Petite, j’aimais le papier à lettre, je les collectionnais. Je me souviens de celui avec les rebords brodés, imprégné d’une senteur de parfum de fleurs. J’aimais écrire, j’avais des petits livres,  dans lesquels j’écrivais des poèmes, qui sont devenus des chansons, qui sont devenus des journaux de bord. Je m’étais fait une petite table en foam blanc, sur laquelle j’avais déposé des prières, un lampion, et quelques objets précieux. Le soir avant de me coucher, je m’agenouillais devant mon autel et je récitais mes chapelets. Je passais ma vie dehors, j’aimais aller dans le bois, marcher, collectionner les roches qu’on laisse dans ses poches, les lancer dans le ruisseau, cueillir les fleurs, avoir peur de ces fruits rouges qui empoisonnaient les serpents, me faire un monde imaginaire dans cette cabane, dans l’arbre, jamais construite. J’aimais faire ma chambre, la décorer, déplacer les meubles. J’aimais la lecture. Je lisais tout ce que j’avais sous la main, y compris les emballages des dentifrices et les étiquettes de shampoing. J’aimais rire, m’asseoir à table et regarder les oncles avec une cigarette fumante jouer aux cartes, entendre les histoires des éveillés, moi, couchée dans la chambre d’à côté. Partir à l’aventure dans le quartier ou dans notre champ en guise de cour arrière. Quand j’allais à la toilette, je m’imaginais parlant devant un auditoire, je faisais comme si on m’interviewait. Je racontais n’importe quoi. Mais je parlais, et on m’écoutait.

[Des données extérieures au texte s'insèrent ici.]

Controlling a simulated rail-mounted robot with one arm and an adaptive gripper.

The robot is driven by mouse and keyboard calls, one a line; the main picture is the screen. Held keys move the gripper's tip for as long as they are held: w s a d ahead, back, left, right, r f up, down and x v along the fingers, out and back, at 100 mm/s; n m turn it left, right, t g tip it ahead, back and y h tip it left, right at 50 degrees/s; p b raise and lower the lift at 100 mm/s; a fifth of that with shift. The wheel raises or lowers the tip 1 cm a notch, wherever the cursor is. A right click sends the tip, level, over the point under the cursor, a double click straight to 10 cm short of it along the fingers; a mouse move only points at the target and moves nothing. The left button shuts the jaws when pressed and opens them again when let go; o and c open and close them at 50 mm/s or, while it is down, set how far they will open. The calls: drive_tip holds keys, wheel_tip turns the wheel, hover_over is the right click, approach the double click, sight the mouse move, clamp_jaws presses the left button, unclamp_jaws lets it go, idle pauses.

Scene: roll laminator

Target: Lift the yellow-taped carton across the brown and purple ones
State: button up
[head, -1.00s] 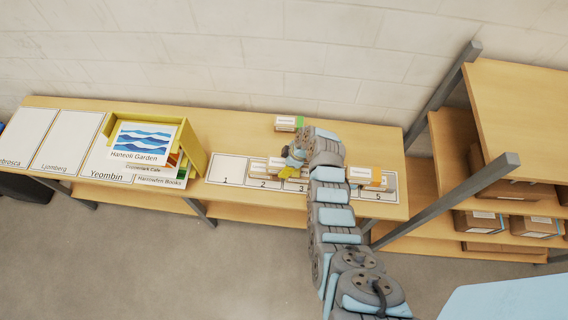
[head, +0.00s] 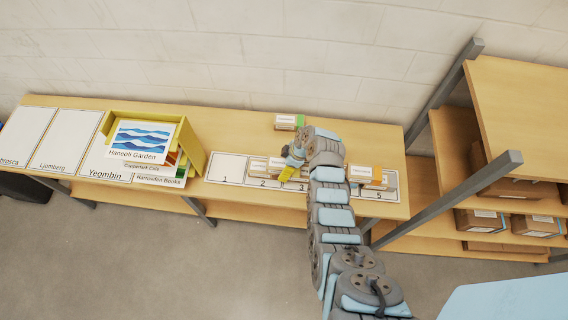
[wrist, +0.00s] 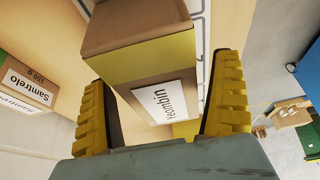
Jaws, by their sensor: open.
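The yellow-taped carton (wrist: 135,72), with a white label reading Yeombin, fills the space between my fingers in the wrist view. My gripper (wrist: 165,112) is open, with one yellow finger on each side of it. Contact with the carton cannot be made out. In the head view my gripper (head: 290,170) is over slots 2 and 3 of the numbered mat (head: 228,168), and my arm hides part of the row. A small carton (head: 257,167) stands at slot 2. An orange-taped carton (head: 365,174) stands near slot 4. I cannot pick out the brown and purple tapes.
A green-taped carton (head: 288,122) stands behind the mat; it also shows in the wrist view (wrist: 28,82), labelled Samtrelo. A yellow box (head: 192,150) with signs is at the left. Slot 1 is clear. A shelf rack (head: 460,130) stands at the right.

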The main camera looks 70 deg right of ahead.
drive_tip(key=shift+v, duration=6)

Tout ça… j’avais oublié. C’est ça la tragédie. Mon Peter Pan était tombé dans l’oubli.  Capitaine Crochet était rendu trop fort. Ça m’est revenu après avoir mis au monde mon fils qui, chaque jour, m’offre le précieux cadeau de replonger dans l’univers de l’enfance. Son monde imprégné de liberté, de découvertes, de vulnérabilité et d’innocence.

Les souvenirs réveillés m’ont aidée. Tantôt à me dire que j’étais sur la bonne voie, tantôt à me dire que j’avais pris le champ. Ça m’a aidée à recommencer à écrire, ça m’a aidée à comprendre que l’autre avait beaucoup d’importance pour moi. Que la nature, je devais m’y aventurer plus souvent, que je devrais peut-être un jour orchestrer une conférence tel que promis, que je devais conserver les rituels qui me définissent, et pourquoi pas bâtir cette maison imaginaire au travers les branches.

Dans ces trouvailles, y’a pas d’égo. Y’a juste le petit(e) en vous qui sommeille. Qui meurt d’envie de revoir le lever du soleil.

Ce sont des choses simples qui font qui on est. Et ce sont les choses simples qui font que la vie vaut la peine d’être vécue. On n’est pas tous destiné à être un génie qui change le cours de l’histoire, mais on est tous destiné à être qui on est vraiment.

Cherchez et vous trouverez; si vous avez envie de fouiller. Ensuite mettez en lumière les amours de cet enfant que vous étiez. Peut-être qu’un beau jour, votre Peter Pan vaincra votre Capitaine Crochet , et que vous recommencerez à vous amuser, comme dans ce lac couvert de nénufars un soir d’été.

Les temps ont changé, mais pas ce dont on a besoin pour s’exclamer de bonheur et être frappé par la joie.